San Juan 14, 27-31ss:
El cristiano está llamado a ser sembrador de paz y de alegría, fruto de la unión con Jesús

Autor: Padre Llucià Pou Sabaté   

 

Hechos de los apóstoles 14, 19-28:

“En aquellos días llegaron [a Listra] unos judíos de Antioquía y de Icono y se ganaron a la gente; apedrearon a Pablo y lo arrestaron fuera de la ciudad dejándolo medio muerto. Entonces lo rodearon los discípulos; y él se levantó y volvió a la ciudad. Al día siguiente salió con Bernabé para Derbe.

Después de predicar el Evangelio en aquellas ciudades y de ganar bastantes discípulos, volvieron a Listra, Icono y Antioquía, animando a los discípulos y exhortándolos a perseverar en la fe, diciéndoles que es preciso que entremos en el Reino de Dios a través de muchas tribulaciones. Después de ordenar presbíteros en cada iglesia, haciendo oración y ayunando, les encomendaron al Señor en quien habían creído. Atravesaron Pisidia y llegaron a Panfilia; y después de predicar la palabra en Perge bajaron hasta Atalia. Desde allí navegaron hasta Antioquía, de donde habían salido, encomendados a la gracia de Dios, para la obra que habían cumplido. Cuando llegaron y reunieron a la iglesia, contaron todo lo que el Señor había hecho por medio de ellos y que había abierto a los gentiles la puerta de la fe;  y se quedaron no poco tiempo con los discípulos. 

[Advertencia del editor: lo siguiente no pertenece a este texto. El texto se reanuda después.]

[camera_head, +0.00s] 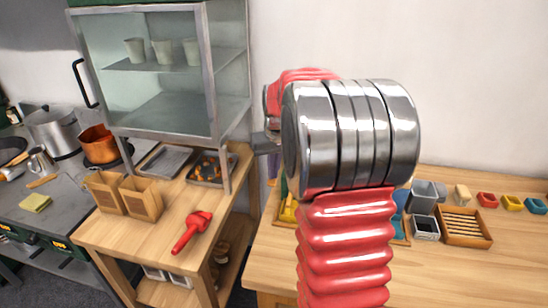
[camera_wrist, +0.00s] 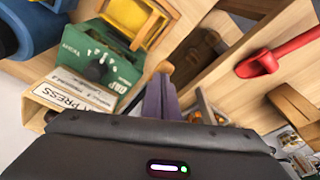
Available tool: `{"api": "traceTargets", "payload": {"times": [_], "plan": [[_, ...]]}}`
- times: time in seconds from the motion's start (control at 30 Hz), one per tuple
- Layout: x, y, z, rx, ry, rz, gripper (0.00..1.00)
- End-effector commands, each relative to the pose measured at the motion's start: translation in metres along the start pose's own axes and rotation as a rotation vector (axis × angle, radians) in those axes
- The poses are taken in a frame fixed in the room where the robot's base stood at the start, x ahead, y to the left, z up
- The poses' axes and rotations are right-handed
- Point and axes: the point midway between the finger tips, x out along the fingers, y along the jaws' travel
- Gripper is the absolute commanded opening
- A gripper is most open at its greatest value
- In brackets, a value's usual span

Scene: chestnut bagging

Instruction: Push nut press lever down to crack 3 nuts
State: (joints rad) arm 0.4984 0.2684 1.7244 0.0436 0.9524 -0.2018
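My gripper (camera_wrist: 160,100) points into the scene in the wrist view. Its two purple-grey fingers lie close together, with nothing clearly between them. In the head view my arm hides most of it; a bit of its fingers (camera_head: 272,168) shows at the worktable's left edge. A wooden block with a label ending in "PRESS" (camera_wrist: 75,95) is left of the fingers in the wrist view. The press lever cannot be made out. A tray with brown nuts (camera_head: 212,169) stands under the glass cabinet. I cannot tell whether any nuts are in the press.
A green device with a dial (camera_wrist: 100,65) and a yellow tray (camera_wrist: 140,18) sit near the label. A red scoop (camera_head: 192,232) and wooden boxes (camera_head: 140,198) are on the left table. A slatted wooden tray (camera_head: 464,240) and small coloured bowls (camera_head: 511,203) are at right.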

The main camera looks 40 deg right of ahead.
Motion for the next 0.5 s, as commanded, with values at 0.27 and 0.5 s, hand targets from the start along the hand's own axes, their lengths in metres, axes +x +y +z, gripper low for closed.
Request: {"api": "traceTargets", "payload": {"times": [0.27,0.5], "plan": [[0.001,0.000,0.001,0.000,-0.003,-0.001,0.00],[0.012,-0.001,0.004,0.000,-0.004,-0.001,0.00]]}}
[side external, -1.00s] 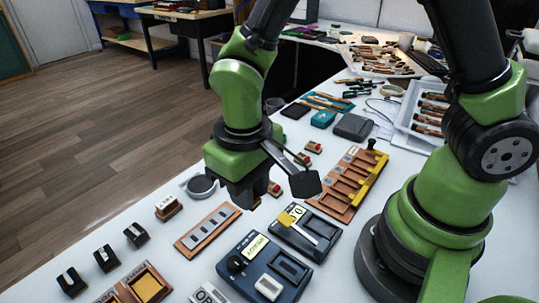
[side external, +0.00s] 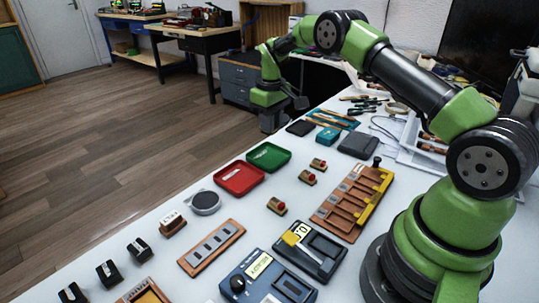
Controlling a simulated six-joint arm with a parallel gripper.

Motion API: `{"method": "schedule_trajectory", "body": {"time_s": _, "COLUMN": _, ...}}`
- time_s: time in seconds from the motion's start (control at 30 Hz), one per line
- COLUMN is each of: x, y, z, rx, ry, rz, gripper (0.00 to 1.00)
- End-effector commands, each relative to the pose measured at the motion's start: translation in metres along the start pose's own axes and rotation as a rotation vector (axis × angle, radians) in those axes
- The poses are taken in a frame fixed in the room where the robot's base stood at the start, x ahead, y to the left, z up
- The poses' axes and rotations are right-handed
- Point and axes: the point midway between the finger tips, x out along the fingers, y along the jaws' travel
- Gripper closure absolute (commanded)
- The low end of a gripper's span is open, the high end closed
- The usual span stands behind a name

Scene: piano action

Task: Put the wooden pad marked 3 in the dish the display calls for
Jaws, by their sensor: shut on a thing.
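My gripper (side external: 272,121) is at the far left end of the white table, pointing down, well beyond the dishes. It is shut on something too small and dark to identify. Wooden pads with red tops lie on the table: one (side external: 318,164), a second (side external: 308,177) and a third (side external: 277,207). Their marks cannot be read. A red dish (side external: 262,179) and a green dish (side external: 287,158) stand side by side, each with a pale label.
A round grey dish (side external: 204,202) and a white-topped wooden block (side external: 172,222) are left of a slotted wooden strip (side external: 238,234). A wooden rack (side external: 345,215) with a yellow bar lies at right. Dark blocks (side external: 139,249) line the left edge.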

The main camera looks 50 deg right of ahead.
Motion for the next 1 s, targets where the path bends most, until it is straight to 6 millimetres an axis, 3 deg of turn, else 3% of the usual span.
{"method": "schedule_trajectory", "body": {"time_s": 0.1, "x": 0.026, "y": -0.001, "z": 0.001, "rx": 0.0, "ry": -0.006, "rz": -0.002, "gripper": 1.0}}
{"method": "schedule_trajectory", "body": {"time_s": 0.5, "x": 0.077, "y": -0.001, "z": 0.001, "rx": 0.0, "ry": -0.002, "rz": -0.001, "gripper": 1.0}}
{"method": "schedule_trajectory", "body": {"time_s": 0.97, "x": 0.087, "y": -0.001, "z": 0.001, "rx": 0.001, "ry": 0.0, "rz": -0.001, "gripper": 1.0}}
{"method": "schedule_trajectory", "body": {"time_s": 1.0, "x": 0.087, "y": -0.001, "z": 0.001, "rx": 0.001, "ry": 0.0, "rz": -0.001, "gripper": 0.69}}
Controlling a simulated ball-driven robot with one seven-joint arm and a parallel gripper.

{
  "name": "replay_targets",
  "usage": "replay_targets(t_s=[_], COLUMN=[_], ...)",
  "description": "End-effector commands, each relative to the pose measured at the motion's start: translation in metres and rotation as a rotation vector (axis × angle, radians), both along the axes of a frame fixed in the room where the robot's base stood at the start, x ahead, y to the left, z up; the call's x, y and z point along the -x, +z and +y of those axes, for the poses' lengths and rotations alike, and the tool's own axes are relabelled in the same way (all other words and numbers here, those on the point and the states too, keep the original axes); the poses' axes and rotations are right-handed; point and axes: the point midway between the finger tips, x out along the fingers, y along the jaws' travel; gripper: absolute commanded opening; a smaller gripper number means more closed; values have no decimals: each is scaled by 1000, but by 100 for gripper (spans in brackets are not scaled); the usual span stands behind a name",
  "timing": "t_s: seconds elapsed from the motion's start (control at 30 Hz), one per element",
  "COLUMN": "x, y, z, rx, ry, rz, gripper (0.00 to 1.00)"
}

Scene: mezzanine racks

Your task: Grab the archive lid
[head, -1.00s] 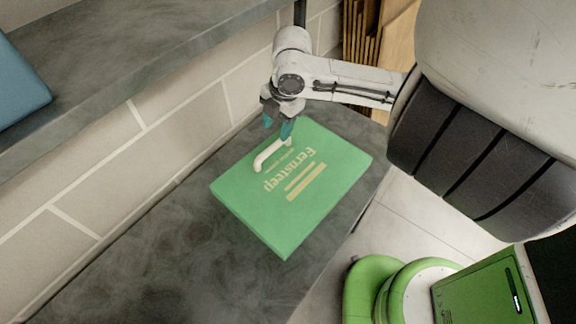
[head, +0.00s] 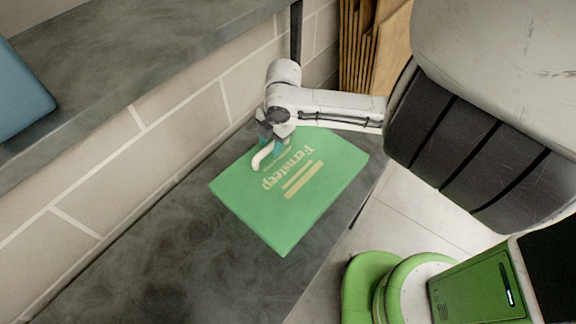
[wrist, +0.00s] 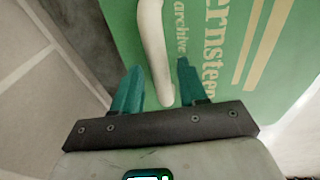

Salmo responsorial 145/144, 10-11.12-13ab.21:

«Que todas tus criaturas te den gracias, Señor, que te bendigan tus fieles, que proclamen la gloria de tu reinado, que hablen de tus hazañas. Explicando tus hazañas a los hombres, la gloria y majestad de tu reinado. Tu reinado es un reinado perpetuo, tu gobierno va de edad en edad. Pronuncie mi boca la alabanza del Señor, todo viviente bendiga su santo nombre, por siempre jamás». 

Evangelio según san Juan 14, 27-31ss:

“En aquel tiempo dijo Jesús a sus discípulos: La paz os dejo, mi paz os doy; no os la doy yo como os la da el mundo. Que no tiemble vuestro corazón ni se acobarde. Me habéis oído decir:”Me voy y vuelvo a vuestro lado”. Si me amarais, os alegraríais de que vaya al Padre, porque el Padre es más que yo...

Ya no hablaré mucho con vosotros, pues se acerca el Príncipe de este mundo. No es que él tenga poder sobre mí, pero es necesario que el mundo comprenda que yo amo al Padre, y que lo que el Padre me manda, yo lo hago”. 

Comentario:

1. El pasaje que meditaremos hoy es la conclusión del "primer viaje misionero" de san Pablo. Pablo y Bernabé hacen, en sentido inverso, el itinerario que acaban de recorrer para afianzar las «comunidades» fundadas. Ese viaje ha durado tres años aproximadamente. Se desarrolló, más o menos, entre los años 45 y 48. Solamente quince años después de la muerte y resurrección de Jesús, y fue ya una primera experiencia de aclimatación del evangelio en tierra pagana. En Listra, Pablo había curado a un tullido. Al día siguiente marchó a Derbe... Habiendo evangelizado esa ciudad, Pablo y Bernabé volvieron a Listra, Iconio y Antioquía.

-Fortalecían el ánimo de los discípulos, alentándolos a perseverar en la fe. De Jerusalén, y pasando por Siria, vemos que el evangelio ha penetrado ya en varias provincias del Imperio romano -en Asia-. Cientos de kilómetros, a pie, montados sobre asnos, en barco. Todas esas ciudades existen todavía en la Turquía actual. Ciertamente, Señor, la Fe tiene que enraizarse en una tierra, en comunidades humanas y en sus culturas, en grupos humanos. La Fe no es un tesoro material, que un día se recibe y queda tal cual... Es una vida que puede consolidarse o debilitarse... que puede crecer o morir. Pablo es consciente de ello. Retoma hacia los nuevos conversos para afianzarlos en la fe.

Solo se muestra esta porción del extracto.